What is being billed as a one of a kind, zero emission electric car race kicked off today at the Square of Nations in Geneva. This race, featuring teams from Switzerland, South Korea, Australia and Germany, will have just 80 days to cover 30,000 kilometers across 16 countries in their zero-emission, electric cars.
The Zero Race, as it is being called, was initiated by Louis Palmer from Switzerland, who was the first person to go around the world in a solar-powered vehicle. One of its sponsors, Canadian Solar, noted that the organization team behind the race wants to use this unique event to “build public awareness for the potentials of renewable energies and energy efficiency, particularly in the face of the ever-increasing global traffic and the growing environmental pollution.” The vehicles being driven are not those one might find in classic car races, but rather are being used not just for speed but also for “the environment, energy efficiency and reliability.”

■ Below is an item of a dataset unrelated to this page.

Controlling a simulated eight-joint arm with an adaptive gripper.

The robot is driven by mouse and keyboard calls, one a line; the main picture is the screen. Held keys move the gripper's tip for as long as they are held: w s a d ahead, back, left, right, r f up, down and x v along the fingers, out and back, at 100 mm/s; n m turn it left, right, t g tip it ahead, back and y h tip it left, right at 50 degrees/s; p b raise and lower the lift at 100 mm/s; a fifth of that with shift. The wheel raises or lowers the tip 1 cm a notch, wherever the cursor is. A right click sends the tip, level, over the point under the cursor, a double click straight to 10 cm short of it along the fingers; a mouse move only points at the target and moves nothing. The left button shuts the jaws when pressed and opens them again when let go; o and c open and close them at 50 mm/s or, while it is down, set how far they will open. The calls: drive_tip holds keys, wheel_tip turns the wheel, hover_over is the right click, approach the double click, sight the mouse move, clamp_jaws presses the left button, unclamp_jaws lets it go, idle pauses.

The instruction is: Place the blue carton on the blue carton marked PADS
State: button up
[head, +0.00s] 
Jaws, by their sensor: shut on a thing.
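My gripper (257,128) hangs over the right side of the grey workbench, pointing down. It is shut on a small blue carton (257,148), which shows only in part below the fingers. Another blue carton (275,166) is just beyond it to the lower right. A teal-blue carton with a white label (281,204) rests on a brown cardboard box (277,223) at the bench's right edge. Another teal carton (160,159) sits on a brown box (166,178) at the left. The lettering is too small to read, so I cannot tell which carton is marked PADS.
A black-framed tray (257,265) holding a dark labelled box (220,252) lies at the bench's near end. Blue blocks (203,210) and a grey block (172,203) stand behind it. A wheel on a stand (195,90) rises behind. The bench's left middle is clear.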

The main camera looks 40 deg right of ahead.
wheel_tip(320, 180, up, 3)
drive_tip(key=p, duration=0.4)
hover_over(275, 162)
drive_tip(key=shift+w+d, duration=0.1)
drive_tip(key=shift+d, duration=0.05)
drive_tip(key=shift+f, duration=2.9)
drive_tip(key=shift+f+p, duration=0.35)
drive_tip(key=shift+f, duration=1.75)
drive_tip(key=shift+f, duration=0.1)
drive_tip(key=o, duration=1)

The planned route will cover Europe, Asia, and North America. Time for the race, as calculated at 80 days, includes time for maritime crossings and will feature stops in major cities such as Bruxelles, Berlin, Vienna, Kiev, Moscow, Astana, Shanghai, Vancouver, San Francisco, Austin and Madrid. It will visit the United Nations Climate Change Conference in Cancun at the end of November and will finish in Geneva at the end of January 2011.
“In 80 days around the world with renewable energies and for a green future,” said Palmer in a statement. “This is the slogan of the Zero Race. We want to show that electric mobility and renewable energies provide a solution for an ecologically balanced life on this planet. And that’s why we made the longest and greenest car race ever.”